**What is being asked:** Only the lines from the one containing "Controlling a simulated" through the one containing "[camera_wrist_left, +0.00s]" belong in the answer; copy them exactly and leave out pictures.
------ Information supplied
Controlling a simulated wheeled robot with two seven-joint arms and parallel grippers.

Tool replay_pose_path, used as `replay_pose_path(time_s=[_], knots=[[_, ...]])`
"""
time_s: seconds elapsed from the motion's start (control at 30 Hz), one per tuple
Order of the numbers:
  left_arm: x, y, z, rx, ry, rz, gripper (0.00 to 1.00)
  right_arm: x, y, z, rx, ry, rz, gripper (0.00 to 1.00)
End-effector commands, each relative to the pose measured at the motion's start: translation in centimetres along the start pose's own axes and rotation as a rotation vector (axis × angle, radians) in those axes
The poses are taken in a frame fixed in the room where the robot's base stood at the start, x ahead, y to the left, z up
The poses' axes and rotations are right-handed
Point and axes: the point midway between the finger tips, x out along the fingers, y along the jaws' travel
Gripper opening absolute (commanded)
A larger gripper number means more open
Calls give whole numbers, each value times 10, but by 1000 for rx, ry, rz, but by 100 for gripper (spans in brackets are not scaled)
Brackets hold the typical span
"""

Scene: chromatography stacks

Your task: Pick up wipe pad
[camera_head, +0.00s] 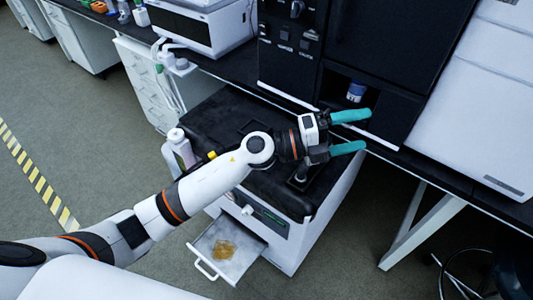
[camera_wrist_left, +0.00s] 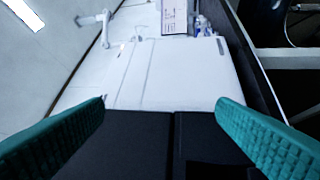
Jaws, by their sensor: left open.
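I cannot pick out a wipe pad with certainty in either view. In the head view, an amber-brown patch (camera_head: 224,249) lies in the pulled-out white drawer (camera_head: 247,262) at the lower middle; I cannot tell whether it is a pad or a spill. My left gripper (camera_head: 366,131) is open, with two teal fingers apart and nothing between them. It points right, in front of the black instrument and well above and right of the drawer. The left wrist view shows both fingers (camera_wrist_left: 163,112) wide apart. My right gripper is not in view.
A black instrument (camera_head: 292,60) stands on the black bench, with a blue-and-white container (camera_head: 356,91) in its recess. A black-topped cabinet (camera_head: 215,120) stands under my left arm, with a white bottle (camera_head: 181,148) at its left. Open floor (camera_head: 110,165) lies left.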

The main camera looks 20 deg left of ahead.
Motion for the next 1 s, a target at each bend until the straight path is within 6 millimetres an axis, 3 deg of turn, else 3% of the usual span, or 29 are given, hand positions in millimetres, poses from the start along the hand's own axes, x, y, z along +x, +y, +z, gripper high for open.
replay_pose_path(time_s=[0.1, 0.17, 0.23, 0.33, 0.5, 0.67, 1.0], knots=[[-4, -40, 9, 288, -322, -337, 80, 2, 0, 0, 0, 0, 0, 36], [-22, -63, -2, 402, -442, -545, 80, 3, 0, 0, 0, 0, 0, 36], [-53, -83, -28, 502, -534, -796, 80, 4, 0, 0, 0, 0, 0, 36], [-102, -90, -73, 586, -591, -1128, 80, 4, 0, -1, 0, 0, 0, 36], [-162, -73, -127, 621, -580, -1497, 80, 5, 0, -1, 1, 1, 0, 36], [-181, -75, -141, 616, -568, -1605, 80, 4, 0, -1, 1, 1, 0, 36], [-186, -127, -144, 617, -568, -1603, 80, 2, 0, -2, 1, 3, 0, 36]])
------------
------ Information supplied
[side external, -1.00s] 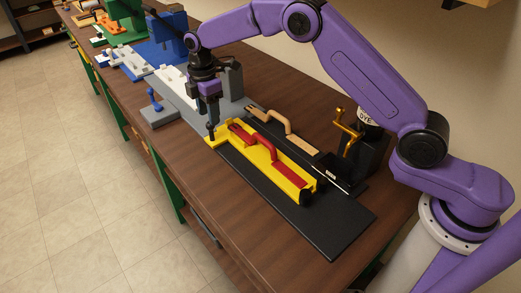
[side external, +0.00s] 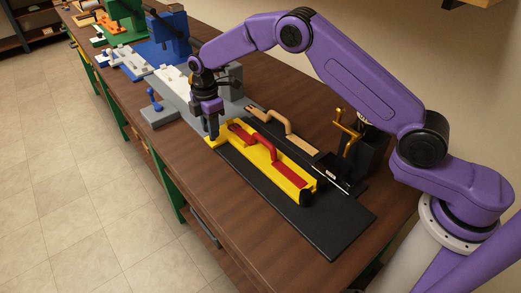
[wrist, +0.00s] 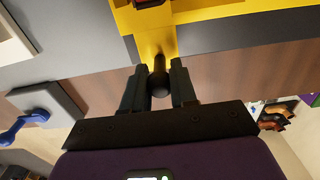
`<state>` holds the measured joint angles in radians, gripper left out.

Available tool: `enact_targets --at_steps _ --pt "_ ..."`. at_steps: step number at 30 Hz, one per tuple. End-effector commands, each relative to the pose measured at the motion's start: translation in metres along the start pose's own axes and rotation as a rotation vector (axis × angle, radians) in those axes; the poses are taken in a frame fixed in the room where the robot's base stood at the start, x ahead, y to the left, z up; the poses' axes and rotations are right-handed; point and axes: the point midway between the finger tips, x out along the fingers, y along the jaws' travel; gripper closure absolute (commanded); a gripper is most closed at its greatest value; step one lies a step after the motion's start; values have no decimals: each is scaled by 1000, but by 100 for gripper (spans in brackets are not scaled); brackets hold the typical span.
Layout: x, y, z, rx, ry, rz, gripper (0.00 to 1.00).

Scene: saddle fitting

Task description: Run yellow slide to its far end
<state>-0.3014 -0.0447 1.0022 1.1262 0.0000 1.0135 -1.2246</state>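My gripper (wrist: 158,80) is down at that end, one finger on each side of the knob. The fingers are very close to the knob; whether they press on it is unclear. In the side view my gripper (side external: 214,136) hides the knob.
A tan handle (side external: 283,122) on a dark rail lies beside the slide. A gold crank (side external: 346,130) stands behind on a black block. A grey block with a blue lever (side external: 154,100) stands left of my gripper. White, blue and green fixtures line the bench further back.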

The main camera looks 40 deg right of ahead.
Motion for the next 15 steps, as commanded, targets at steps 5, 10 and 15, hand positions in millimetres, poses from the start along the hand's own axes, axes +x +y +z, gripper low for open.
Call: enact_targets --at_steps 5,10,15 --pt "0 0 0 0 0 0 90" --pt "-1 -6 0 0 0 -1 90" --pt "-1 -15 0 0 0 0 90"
------------
**Task result:**
Controlling a simulated wheeled robot with two seven-joint arms and parallel grippers.

Tool replay_pose_path, used as `replay_pose_path(time_s=[_], knots=[[_, ...]])`
"""
time_s: seconds elapsed from the motion's start (control at 30 Hz), one per tuple
Order of the numbers:
  left_arm: x, y, z, rx, ry, rz, gripper (0.00 to 1.00)
  right_arm: x, y, z, rx, ry, rz, gripper (0.00 to 1.00)
End-effector commands, each relative to the pose measured at the motion's start: translation in centimetres along the start pose's own axes and rotation as a rotation vector (axis × angle, radians) in those axes
The poses are taken in a frame fixed in the room where the robot's base stood at the start, x ahead, y to the left, z up
The poses' axes and rotations are right-handed
Point and axes: the point midway between the finger tips, x out along the fingers, y along the jaws' travel
Gripper opening absolute (commanded)
A larger gripper number means more open
Calls give whole numbers, each value times 10, but by 1000 for rx, ry, rz, but by 100 for gripper (spans in brackets are not scaled)
Brackets hold the typical span
"""

Scene: chromatography stacks

Your task: Pick up wipe pad
[camera_head, +0.00s] 
[camera_wrist_left, +0.00s] 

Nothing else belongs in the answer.